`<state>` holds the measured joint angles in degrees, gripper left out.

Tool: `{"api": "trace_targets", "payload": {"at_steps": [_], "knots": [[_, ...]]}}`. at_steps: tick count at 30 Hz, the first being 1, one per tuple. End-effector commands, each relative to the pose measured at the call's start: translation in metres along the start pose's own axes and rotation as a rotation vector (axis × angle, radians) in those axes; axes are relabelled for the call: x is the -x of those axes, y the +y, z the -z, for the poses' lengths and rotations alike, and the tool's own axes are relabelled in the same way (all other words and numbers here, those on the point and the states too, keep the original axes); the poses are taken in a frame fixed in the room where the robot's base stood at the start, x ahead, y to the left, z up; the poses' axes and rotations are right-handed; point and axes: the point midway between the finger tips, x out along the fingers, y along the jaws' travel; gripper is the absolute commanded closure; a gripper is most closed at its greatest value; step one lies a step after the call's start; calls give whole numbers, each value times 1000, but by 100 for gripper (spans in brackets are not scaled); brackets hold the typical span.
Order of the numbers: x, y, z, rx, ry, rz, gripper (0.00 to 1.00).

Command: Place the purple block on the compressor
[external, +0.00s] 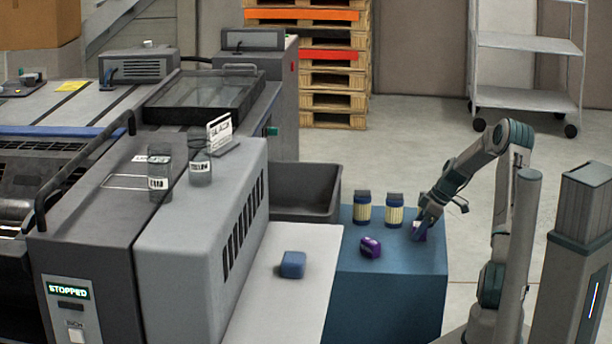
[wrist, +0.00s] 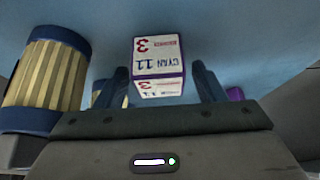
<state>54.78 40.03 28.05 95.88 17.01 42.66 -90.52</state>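A block with purple edges and a white printed label (wrist: 158,58) is between the two fingers of my gripper (wrist: 165,88) in the wrist view. Narrow gaps seem to show beside it, so the fingers look open around it. In the external view my gripper (external: 420,226) is low over the right part of the blue stand, and a bit of the purple block (external: 421,236) shows under it. A grey finned box (external: 140,66) on the large machine may be the compressor; I cannot tell for certain.
Another purple item (external: 370,246) and two blue-and-cream canisters (external: 362,207) (external: 394,209) stand on the blue stand (external: 385,300). A blue block (external: 292,264) lies on the white surface (external: 285,305). Glass jars (external: 159,180) (external: 200,168) and a sign (external: 220,132) stand on the machine.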

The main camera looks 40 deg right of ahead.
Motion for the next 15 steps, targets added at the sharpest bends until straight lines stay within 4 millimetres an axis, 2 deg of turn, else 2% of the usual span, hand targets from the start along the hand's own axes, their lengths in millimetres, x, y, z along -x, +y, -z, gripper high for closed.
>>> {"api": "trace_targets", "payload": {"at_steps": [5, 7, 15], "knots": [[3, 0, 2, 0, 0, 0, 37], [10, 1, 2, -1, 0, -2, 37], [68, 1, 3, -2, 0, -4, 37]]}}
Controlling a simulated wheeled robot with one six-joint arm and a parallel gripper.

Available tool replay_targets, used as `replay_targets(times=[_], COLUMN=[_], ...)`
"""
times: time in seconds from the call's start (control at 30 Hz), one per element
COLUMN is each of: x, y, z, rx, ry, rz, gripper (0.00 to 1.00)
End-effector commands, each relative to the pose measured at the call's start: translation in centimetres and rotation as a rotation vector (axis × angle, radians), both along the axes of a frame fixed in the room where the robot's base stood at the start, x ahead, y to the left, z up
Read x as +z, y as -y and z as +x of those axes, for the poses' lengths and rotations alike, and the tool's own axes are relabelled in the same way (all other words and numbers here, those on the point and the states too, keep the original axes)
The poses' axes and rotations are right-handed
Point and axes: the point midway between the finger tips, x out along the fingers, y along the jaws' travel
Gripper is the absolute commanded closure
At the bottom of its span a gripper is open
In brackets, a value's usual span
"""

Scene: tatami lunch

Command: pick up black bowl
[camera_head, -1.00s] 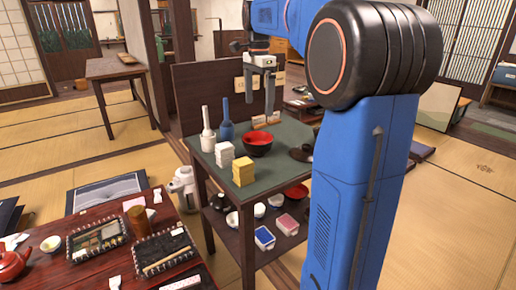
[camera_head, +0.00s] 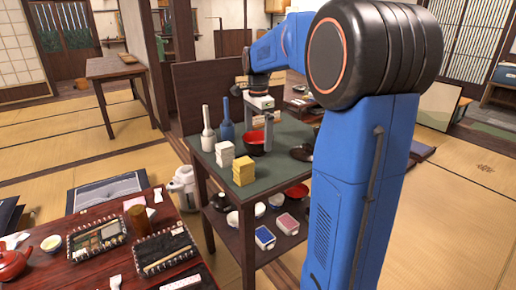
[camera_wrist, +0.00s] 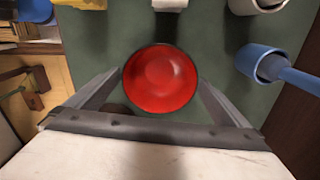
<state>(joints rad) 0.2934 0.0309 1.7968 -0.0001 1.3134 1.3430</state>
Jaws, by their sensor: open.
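The black bowl (camera_head: 256,143) has a red inside and stands upright on the green top of the small shelf table (camera_head: 272,169). In the wrist view the bowl (camera_wrist: 160,79) shows its round red inside from above. My gripper (camera_head: 257,139) is open and low over the bowl, with one finger in front of its right part. In the wrist view the fingers of my gripper (camera_wrist: 160,92) are on the left and right of the bowl's near half. I cannot tell whether they touch it.
A dark dish (camera_head: 302,153) lies to the right. The lower shelf holds bowls and boxes.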

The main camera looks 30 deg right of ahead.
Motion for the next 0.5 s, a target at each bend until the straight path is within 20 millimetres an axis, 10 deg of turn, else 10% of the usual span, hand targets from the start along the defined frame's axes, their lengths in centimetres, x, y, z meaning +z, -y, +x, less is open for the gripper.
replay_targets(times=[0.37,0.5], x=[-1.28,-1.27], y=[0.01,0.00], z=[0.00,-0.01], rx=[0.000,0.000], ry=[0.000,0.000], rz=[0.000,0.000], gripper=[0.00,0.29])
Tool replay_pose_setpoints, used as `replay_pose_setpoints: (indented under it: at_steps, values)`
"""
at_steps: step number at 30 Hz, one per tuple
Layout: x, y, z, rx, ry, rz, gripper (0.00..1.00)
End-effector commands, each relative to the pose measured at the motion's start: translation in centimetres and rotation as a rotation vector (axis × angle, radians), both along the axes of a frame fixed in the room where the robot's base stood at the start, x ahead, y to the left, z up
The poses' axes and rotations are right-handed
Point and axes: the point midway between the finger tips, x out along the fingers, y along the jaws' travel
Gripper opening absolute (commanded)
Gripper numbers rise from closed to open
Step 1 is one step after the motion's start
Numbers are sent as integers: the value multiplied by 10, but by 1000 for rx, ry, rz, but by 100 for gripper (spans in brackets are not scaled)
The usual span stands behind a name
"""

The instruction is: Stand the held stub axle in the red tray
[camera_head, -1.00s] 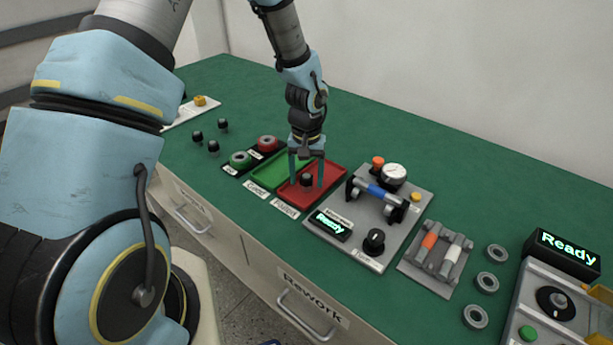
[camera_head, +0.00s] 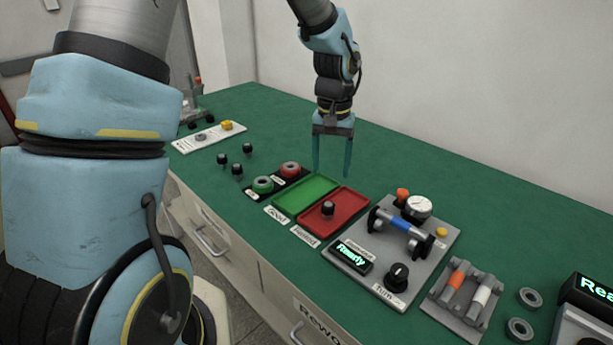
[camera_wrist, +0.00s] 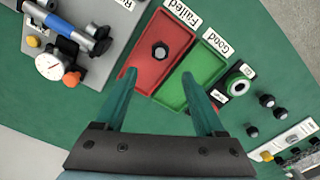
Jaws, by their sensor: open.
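The stub axle (camera_head: 328,208), a small dark piece with a black top, stands in the red tray (camera_head: 346,216). It also shows in the wrist view (camera_wrist: 160,51), inside the red tray (camera_wrist: 176,33) and apart from its walls. My gripper (camera_head: 333,172) is open and empty, raised above and behind the trays in the head view. In the wrist view its two teal fingers (camera_wrist: 164,82) are spread wide, with the axle beyond them and between them. Nothing hides the axle.
The green tray (camera_head: 305,193) adjoins the red one on the left. A grey fixture (camera_head: 418,256) with a dial gauge (camera_head: 418,207) and blue-sleeved shaft stands to the right. Several black-topped pieces (camera_head: 237,169) stand at left. The green table behind the trays is clear.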

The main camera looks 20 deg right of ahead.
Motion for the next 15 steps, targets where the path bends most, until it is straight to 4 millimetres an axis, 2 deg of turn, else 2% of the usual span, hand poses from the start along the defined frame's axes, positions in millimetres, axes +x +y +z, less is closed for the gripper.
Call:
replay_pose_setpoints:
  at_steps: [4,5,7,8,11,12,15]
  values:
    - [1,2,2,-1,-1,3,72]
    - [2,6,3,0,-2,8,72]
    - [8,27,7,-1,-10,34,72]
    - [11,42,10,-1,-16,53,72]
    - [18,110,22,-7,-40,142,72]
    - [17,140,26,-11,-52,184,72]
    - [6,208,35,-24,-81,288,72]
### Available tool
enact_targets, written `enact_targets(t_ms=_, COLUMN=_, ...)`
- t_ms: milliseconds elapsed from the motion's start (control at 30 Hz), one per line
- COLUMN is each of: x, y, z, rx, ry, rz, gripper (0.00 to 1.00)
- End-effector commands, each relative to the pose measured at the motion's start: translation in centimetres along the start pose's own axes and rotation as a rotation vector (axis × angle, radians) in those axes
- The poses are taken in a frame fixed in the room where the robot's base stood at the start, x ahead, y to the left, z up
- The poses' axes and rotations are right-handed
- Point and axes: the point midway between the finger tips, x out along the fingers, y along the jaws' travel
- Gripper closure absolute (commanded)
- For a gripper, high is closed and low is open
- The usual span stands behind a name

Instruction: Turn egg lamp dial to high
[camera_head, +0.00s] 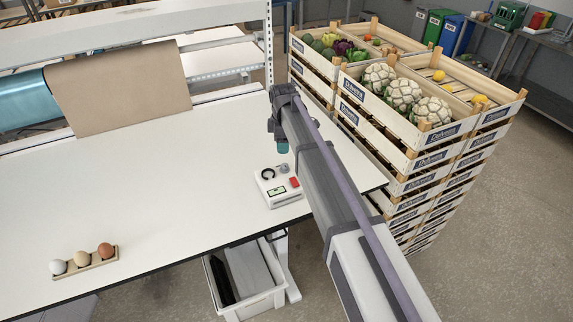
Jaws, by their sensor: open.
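The egg lamp (277,199) is a small white box near the table's right front edge. On its top are a black ring (267,174), a grey dial (284,168), a red button (294,182) and a small green display (276,191). The dial's setting is too small to read. My gripper (282,148) is just behind and above the lamp, apart from the dial as far as I can see. It is open; my arm hides most of it. Three eggs, white, cream and brown (106,250), sit in a wooden holder (90,266) at the front left.
The white table (170,190) is mostly clear. A brown paper sheet (120,90) hangs at the back left. Stacked vegetable crates (410,160) stand close to the table's right side. A white bin (250,304) is below the front edge.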

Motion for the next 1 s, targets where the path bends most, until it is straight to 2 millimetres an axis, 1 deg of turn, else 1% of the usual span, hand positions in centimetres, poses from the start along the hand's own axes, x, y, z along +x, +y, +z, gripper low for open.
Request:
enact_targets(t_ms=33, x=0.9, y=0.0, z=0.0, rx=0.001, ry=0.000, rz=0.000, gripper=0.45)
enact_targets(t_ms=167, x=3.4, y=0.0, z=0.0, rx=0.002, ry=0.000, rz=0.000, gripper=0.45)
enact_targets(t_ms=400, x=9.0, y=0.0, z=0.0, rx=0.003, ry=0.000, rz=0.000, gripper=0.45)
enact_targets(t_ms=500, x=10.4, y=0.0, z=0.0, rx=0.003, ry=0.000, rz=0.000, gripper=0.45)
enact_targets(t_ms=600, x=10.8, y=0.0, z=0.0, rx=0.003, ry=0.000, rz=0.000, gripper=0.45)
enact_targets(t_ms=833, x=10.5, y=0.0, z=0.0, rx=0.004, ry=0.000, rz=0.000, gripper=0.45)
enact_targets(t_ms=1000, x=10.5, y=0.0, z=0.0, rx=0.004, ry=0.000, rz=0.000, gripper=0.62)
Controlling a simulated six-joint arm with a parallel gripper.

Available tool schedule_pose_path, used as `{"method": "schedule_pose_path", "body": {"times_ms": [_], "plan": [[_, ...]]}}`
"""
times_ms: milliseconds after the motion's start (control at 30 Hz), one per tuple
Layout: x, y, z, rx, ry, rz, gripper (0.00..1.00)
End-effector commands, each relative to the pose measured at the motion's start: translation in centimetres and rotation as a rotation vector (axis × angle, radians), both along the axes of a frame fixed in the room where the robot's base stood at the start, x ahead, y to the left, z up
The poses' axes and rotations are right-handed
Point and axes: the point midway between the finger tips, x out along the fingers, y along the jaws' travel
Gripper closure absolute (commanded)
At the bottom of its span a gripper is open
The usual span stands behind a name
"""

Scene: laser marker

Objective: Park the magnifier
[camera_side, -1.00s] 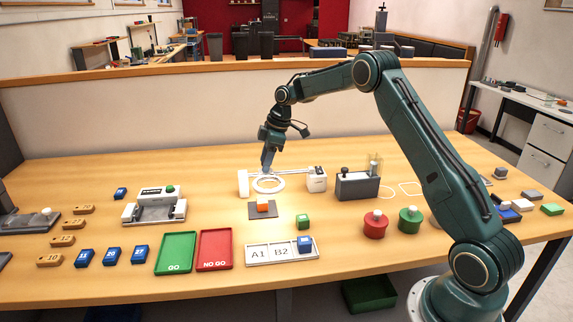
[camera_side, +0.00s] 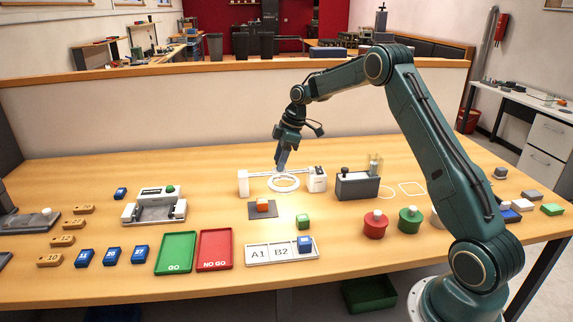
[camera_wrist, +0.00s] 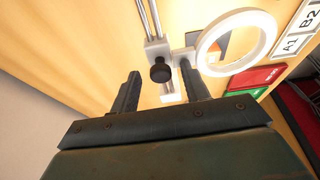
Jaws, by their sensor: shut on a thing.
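The magnifier is a white ring (camera_side: 284,183) on a carriage that rides a rail between a white left post (camera_side: 243,184) and a larger white right block (camera_side: 317,181). My gripper (camera_side: 281,168) is low behind the ring, at the rail, and shut on the magnifier. In the wrist view my gripper's fingers (camera_wrist: 159,72) stand on either side of the white carriage with its black knob; the ring (camera_wrist: 264,38) is to the right. Exactly which part the fingertips touch is hidden. An orange block (camera_side: 262,205) on a dark pad (camera_side: 256,214) is in front of the rail.
A grey holder (camera_side: 357,187) stands right of the rail. Red (camera_side: 375,226) and green (camera_side: 410,221) round pieces stand to the right.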

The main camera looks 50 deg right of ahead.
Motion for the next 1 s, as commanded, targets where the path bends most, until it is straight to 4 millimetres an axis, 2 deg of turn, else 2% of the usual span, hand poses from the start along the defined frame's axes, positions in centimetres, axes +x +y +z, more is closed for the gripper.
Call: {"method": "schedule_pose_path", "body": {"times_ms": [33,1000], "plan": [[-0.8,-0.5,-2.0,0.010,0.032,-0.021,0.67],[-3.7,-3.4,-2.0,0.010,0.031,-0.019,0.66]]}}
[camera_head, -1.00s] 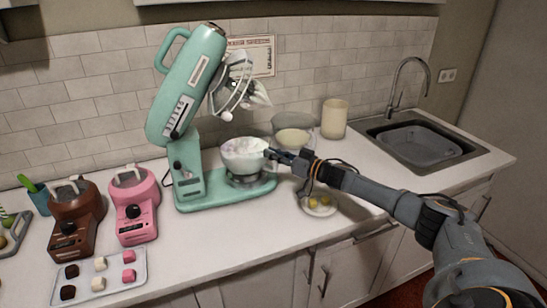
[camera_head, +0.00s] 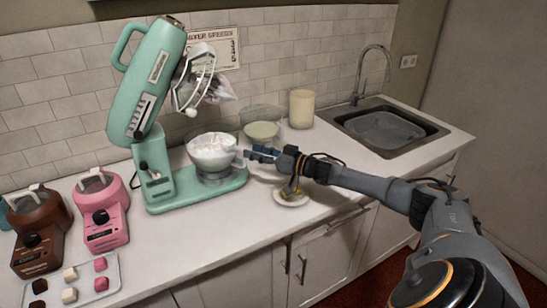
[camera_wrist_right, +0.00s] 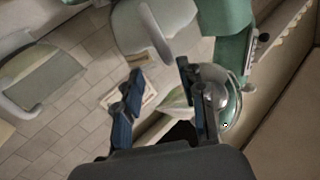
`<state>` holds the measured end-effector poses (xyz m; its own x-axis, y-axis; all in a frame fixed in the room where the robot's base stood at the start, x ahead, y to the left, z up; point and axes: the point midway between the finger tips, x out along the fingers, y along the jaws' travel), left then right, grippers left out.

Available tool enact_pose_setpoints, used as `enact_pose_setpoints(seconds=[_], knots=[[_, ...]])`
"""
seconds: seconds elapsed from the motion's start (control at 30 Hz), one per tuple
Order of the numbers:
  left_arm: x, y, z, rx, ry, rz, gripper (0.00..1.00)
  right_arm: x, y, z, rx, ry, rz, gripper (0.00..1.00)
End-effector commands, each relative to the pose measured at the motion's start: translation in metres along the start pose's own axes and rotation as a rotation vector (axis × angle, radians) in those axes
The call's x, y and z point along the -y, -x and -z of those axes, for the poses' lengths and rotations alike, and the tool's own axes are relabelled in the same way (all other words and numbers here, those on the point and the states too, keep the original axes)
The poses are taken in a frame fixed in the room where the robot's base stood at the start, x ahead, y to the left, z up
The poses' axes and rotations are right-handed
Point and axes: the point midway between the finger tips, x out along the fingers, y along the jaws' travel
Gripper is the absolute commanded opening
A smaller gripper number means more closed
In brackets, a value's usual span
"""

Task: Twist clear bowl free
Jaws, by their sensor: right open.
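The clear bowl (camera_head: 212,162) holds white cream and sits on the base of the teal stand mixer (camera_head: 155,95), below its tilted-up head. My right gripper (camera_head: 250,153) is just right of the bowl, at about rim height, by its handle side. Whether it touches the bowl is unclear in the head view. In the right wrist view, my right gripper (camera_wrist_right: 162,88) has its two blue fingers spread apart with nothing between them. The bowl and its handle (camera_wrist_right: 155,32) show beyond the fingertips there. My left gripper is out of view.
Behind my right gripper stand another clear bowl (camera_head: 262,132) with pale contents and a cream canister (camera_head: 301,108). A small plate (camera_head: 291,199) lies below my forearm. The sink (camera_head: 385,128) is at right.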

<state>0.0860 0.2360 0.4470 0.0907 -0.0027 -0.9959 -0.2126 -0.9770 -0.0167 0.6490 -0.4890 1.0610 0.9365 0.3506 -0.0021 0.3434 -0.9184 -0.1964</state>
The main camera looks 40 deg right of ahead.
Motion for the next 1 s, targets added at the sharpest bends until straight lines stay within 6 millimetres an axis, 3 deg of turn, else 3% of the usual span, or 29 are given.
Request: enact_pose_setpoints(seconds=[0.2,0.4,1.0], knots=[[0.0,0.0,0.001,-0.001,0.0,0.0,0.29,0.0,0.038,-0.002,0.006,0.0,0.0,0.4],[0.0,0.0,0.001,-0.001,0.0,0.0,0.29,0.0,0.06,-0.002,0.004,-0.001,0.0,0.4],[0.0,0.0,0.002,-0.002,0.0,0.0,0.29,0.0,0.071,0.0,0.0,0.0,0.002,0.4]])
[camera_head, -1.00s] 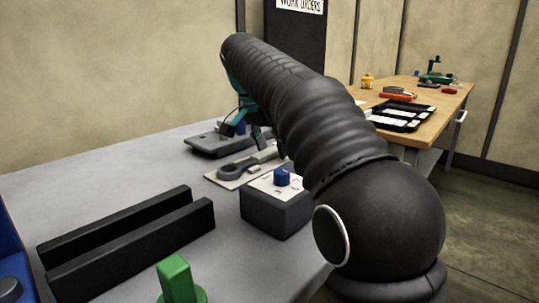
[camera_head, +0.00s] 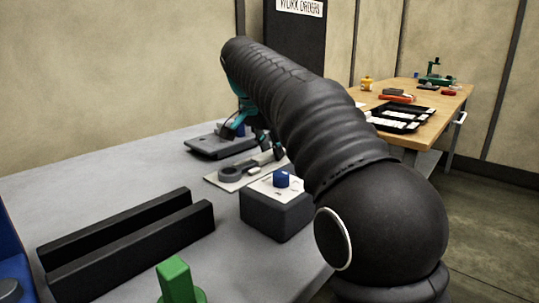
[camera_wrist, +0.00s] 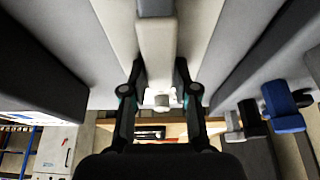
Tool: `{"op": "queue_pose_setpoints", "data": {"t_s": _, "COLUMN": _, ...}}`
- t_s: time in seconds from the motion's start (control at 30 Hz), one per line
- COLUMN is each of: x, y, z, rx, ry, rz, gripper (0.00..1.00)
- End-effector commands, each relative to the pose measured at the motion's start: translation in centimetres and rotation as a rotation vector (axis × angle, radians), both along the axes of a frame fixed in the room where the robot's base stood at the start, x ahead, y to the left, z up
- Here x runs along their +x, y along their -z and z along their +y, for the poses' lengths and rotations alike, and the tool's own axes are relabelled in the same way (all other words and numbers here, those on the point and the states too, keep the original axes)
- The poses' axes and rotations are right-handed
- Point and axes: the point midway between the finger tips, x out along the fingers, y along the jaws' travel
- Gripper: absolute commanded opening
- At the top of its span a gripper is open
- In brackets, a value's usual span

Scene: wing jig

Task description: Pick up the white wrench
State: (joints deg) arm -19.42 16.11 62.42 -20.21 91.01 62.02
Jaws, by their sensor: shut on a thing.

■ ■ ■ ■

* _Stated exercise_: Exactly the lines from the line that has "- t_s: time" through the line that has "State: (joints deg)" are to be repeated, both included, with nothing added.

* _Task solution_:
- t_s: time in seconds from the motion's start (control at 30 Hz), one per line
- COLUMN is each of: x, y, z, rx, ry, rz, gripper (0.00..1.00)
- End-effector commands, each relative to the pose measured at the motion's start: translation in centimetres and rotation as a rotation vector (axis × angle, radians), both along the axes of a frame fixed in the room where the robot's base stood at the start, x ahead, y to the left, z up
- Here x runs along their +x, y along their -z and z along their +y, for the poses' lengths and rotations alike, and the tool's own axes are relabelled in the same way (all other words and numbers here, those on the point and the states too, keep the original axes)
- The poses' axes and rotations are right-handed
- Point and axes: the point midway between the finger tips, x out along the fingers, y along the jaws' travel
- Gripper: absolute commanded opening
- At the top of its span a gripper is open
- In brackets, a value's usual span

Scene: wing jig

Task description: Pick up the white wrench
State: (joints deg) arm -19.42 16.11 62.42 -20.21 91.01 62.02

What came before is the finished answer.